Listed entries:
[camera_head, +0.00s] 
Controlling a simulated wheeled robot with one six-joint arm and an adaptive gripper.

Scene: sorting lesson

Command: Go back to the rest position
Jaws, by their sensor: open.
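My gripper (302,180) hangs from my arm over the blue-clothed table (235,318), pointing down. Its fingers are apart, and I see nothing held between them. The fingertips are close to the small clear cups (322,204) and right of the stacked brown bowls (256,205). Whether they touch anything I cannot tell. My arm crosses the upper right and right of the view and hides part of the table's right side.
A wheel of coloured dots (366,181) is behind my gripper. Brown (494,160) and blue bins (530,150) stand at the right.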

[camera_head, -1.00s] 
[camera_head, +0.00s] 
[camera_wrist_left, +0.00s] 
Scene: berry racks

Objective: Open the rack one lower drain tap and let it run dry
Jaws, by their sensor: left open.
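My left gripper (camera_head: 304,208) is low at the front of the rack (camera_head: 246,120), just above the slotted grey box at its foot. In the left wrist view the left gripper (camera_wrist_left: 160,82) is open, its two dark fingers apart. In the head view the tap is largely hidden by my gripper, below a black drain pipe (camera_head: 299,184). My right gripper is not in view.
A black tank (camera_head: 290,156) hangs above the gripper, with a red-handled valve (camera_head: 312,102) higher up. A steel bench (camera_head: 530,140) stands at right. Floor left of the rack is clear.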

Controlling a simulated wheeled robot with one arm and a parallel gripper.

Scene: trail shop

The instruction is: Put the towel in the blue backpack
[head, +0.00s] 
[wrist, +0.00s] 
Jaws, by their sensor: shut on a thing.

Requirement: Repeat every entry exactly, please.

Expected answer:
[camera_head, +0.00s] 
Controlling a simulated wheeled robot with one six-joint arm and an adaptive gripper.

Scene: sorting lesson

Command: Go back to the rest position
Jaws, by their sensor: open.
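My gripper (302,180) hangs from my arm over the blue-clothed table (235,318), pointing down. Its fingers are apart, and I see nothing held between them. The fingertips are close to the small clear cups (322,204) and right of the stacked brown bowls (256,205). Whether they touch anything I cannot tell. My arm crosses the upper right and right of the view and hides part of the table's right side.
A wheel of coloured dots (366,181) is behind my gripper. Brown (494,160) and blue bins (530,150) stand at the right.

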[camera_head, -1.00s] 
[camera_head, +0.00s] 
[camera_wrist_left, +0.00s] 
Scene: berry racks

Objective: Open the rack one lower drain tap and let it run dry
Jaws, by their sensor: left open.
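My left gripper (camera_head: 304,208) is low at the front of the rack (camera_head: 246,120), just above the slotted grey box at its foot. In the left wrist view the left gripper (camera_wrist_left: 160,82) is open, its two dark fingers apart. In the head view the tap is largely hidden by my gripper, below a black drain pipe (camera_head: 299,184). My right gripper is not in view.
A black tank (camera_head: 290,156) hangs above the gripper, with a red-handled valve (camera_head: 312,102) higher up. A steel bench (camera_head: 530,140) stands at right. Floor left of the rack is clear.

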Controlling a simulated wheeled robot with one arm and a parallel gripper.

Scene: trail shop

The instruction is: Put the towel in the blue backpack
[head, +0.00s] 
[wrist, +0.00s] 
Jaws, by their sensor: shut on a thing.

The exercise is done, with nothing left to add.